= THE PROBLEM =
Give every entry again, word for word.

= MATERIAL PROVIDED =
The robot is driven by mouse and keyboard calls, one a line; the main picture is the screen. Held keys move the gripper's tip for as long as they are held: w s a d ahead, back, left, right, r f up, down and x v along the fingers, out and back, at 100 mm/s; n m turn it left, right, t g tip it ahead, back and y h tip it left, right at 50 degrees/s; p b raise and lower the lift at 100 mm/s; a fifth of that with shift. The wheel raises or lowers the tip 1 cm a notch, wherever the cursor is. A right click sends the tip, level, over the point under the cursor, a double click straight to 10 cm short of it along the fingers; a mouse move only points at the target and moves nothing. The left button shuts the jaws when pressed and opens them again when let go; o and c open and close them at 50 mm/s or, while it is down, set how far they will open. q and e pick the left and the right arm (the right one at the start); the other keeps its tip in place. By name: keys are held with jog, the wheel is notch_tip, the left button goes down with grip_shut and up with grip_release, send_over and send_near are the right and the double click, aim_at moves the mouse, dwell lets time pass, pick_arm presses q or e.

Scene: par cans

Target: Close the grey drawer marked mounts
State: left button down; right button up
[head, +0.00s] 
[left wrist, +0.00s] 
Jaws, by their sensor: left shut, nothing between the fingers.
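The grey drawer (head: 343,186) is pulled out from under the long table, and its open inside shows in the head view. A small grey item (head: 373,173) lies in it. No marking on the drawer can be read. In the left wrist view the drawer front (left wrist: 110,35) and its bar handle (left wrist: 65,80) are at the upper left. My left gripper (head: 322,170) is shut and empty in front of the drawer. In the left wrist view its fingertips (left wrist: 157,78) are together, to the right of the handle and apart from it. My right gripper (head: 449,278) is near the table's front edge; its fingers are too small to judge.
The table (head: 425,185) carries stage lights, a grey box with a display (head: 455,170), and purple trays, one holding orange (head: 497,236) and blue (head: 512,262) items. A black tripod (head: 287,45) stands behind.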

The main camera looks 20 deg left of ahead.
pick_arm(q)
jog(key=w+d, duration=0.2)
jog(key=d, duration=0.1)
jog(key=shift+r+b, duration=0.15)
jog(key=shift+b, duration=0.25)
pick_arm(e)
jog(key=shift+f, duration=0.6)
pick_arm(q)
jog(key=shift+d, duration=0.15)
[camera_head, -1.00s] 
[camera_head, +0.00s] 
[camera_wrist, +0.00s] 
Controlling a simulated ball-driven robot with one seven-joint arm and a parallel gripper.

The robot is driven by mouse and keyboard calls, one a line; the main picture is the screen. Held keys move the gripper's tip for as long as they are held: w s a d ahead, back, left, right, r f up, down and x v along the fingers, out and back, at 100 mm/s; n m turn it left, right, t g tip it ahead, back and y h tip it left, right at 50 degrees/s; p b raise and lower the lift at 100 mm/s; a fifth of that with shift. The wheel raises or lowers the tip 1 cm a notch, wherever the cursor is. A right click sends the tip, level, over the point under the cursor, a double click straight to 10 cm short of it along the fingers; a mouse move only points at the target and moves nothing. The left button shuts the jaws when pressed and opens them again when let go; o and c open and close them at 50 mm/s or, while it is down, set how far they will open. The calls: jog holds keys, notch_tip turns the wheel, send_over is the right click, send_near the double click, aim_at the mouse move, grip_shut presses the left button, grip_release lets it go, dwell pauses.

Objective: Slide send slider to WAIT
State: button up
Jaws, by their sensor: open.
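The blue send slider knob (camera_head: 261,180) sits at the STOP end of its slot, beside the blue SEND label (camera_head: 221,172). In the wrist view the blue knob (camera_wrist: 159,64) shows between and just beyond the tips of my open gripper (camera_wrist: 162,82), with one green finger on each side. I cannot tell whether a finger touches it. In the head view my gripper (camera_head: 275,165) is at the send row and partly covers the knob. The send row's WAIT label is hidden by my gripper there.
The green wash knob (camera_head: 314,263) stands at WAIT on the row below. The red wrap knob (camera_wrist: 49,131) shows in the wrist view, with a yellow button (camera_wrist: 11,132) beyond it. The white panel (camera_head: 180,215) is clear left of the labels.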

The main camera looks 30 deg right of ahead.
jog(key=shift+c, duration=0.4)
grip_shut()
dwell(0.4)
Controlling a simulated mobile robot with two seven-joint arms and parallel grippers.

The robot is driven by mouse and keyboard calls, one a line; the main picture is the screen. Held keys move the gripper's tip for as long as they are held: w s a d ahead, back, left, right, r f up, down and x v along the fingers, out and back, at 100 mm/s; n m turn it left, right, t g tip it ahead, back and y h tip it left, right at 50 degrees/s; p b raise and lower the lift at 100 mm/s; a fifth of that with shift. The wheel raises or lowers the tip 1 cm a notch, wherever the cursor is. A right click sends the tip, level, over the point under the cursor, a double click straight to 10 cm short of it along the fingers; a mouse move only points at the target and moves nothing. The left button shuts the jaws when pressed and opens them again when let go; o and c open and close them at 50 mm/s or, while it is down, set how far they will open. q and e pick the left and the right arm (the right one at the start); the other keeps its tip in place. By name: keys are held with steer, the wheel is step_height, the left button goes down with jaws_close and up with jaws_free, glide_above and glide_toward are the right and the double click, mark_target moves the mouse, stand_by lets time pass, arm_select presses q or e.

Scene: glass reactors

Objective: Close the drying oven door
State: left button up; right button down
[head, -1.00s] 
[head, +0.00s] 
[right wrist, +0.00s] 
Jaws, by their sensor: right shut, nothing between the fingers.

= TASK RESULT =
The robot is driven by mouse and keyboard calls, one a line; the main picture is the screen. Held keys move the gripper's tip for as long as they are held: w s a d ahead, back, left, right, r f up, down and x v along the fingers, out and back, at 100 mm/s; n m turn it left, right, t g tip it ahead, back and y h tip it left, right at 50 degrees/s; p b raise and lower the lift at 100 mm/s; a fifth of that with shift. The wheel raises or lowers the tip 1 cm a notch, wherever the cursor is. A right click sends the tip, level, over the point under the cursor, a double click straight to 10 cm short of it along the fingers; a mouse move only points at the target and moves nothing. The left button shuts the jaws when pressed and opens them again when let go; o and c open and close them at 50 mm/s or, while it is down, set how far they will open. q and e pick the left and the right arm (the right one at the start); the other keeps its tip in place. By name: keys are held with jog, the wheel is notch_tip, the left button goes down with grip_shut and up with grip_release, send_over and send_near are the right and the double click, aim_at moves the mouse, dwell lets time pass, pick_arm presses q or e.

Scene: par cans

Target: Close the grey drawer marked mounts
State: left button down; right button up
[head, +0.00s] 
[left wrist, +0.00s] 
Jaws, by their sensor: left shut, nothing between the fingers.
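The grey drawer (head: 343,186) is pulled out from under the long table, and its open inside shows in the head view. A small grey item (head: 373,173) lies in it. No marking on the drawer can be read. In the left wrist view the drawer front (left wrist: 110,35) and its bar handle (left wrist: 65,80) are at the upper left. My left gripper (head: 322,170) is shut and empty in front of the drawer. In the left wrist view its fingertips (left wrist: 157,78) are together, to the right of the handle and apart from it. My right gripper (head: 449,278) is near the table's front edge; its fingers are too small to judge.
The table (head: 425,185) carries stage lights, a grey box with a display (head: 455,170), and purple trays, one holding orange (head: 497,236) and blue (head: 512,262) items. A black tripod (head: 287,45) stands behind.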

The main camera looks 20 deg left of ahead.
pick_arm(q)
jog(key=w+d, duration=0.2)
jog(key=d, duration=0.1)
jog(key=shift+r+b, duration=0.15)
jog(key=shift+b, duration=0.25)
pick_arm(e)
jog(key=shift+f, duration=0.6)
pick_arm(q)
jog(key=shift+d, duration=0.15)
[camera_head, -1.00s] 
[camera_head, +0.00s] 
[camera_wrist, +0.00s] 
Controlling a simulated ball-driven robot with one seven-joint arm and a parallel gripper.

The robot is driven by mouse and keyboard calls, one a line; the main picture is the screen. Held keys move the gripper's tip for as long as they are held: w s a d ahead, back, left, right, r f up, down and x v along the fingers, out and back, at 100 mm/s; n m turn it left, right, t g tip it ahead, back and y h tip it left, right at 50 degrees/s; p b raise and lower the lift at 100 mm/s; a fifth of that with shift. The wheel raises or lowers the tip 1 cm a notch, wherever the cursor is. A right click sends the tip, level, over the point under the cursor, a double click straight to 10 cm short of it along the fingers; a mouse move only points at the target and moves nothing. The left button shuts the jaws when pressed and opens them again when let go; o and c open and close them at 50 mm/s or, while it is down, set how far they will open. The calls: jog holds keys, notch_tip turns the wheel, send_over is the right click, send_near the double click, aim_at the mouse move, grip_shut presses the left button, grip_release lets it go, dwell pauses.

Objective: Slide send slider to WAIT
State: button up
Jaws, by their sensor: open.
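The blue send slider knob (camera_head: 261,180) sits at the STOP end of its slot, beside the blue SEND label (camera_head: 221,172). In the wrist view the blue knob (camera_wrist: 159,64) shows between and just beyond the tips of my open gripper (camera_wrist: 162,82), with one green finger on each side. I cannot tell whether a finger touches it. In the head view my gripper (camera_head: 275,165) is at the send row and partly covers the knob. The send row's WAIT label is hidden by my gripper there.
The green wash knob (camera_head: 314,263) stands at WAIT on the row below. The red wrap knob (camera_wrist: 49,131) shows in the wrist view, with a yellow button (camera_wrist: 11,132) beyond it. The white panel (camera_head: 180,215) is clear left of the labels.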

The main camera looks 30 deg right of ahead.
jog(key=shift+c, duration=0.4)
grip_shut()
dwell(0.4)
Controlling a simulated mobile robot with two seven-joint arms and parallel grippers.

The robot is driven by mouse and keyboard calls, one a line; the main picture is the screen. Held keys move the gripper's tip for as long as they are held: w s a d ahead, back, left, right, r f up, down and x v along the fingers, out and back, at 100 mm/s; n m turn it left, right, t g tip it ahead, back and y h tip it left, right at 50 degrees/s; p b raise and lower the lift at 100 mm/s; a fifth of that with shift. The wheel raises or lowers the tip 1 cm a notch, wherever the cursor is. A right click sends the tip, level, over the point under the cursor, a double click straight to 10 cm short of it along the fingers; a mouse move only points at the target and moves nothing. The left button shuts the jaws when pressed and opens them again when let go; o and c open and close them at 50 mm/s or, while it is down, set how far they will open. q and e pick the left and the right arm (the right one at the start); the other keeps its tip in place. By name: keys are held with steer, the wheel is step_height, the left button goes down with jaws_close and up with jaws_free, glide_above and glide_toward are the right and the double click, mark_target moves the mouse, stand_by lets time pass, arm_select presses q or e.

Scene: glass reactors

Objective: Close the drying oven door
State: left button up; right button down
[head, -1.00s] 
[head, +0.00s] 
[right wrist, +0.00s] 
Jaws, by their sensor: right shut, nothing between the fingers.

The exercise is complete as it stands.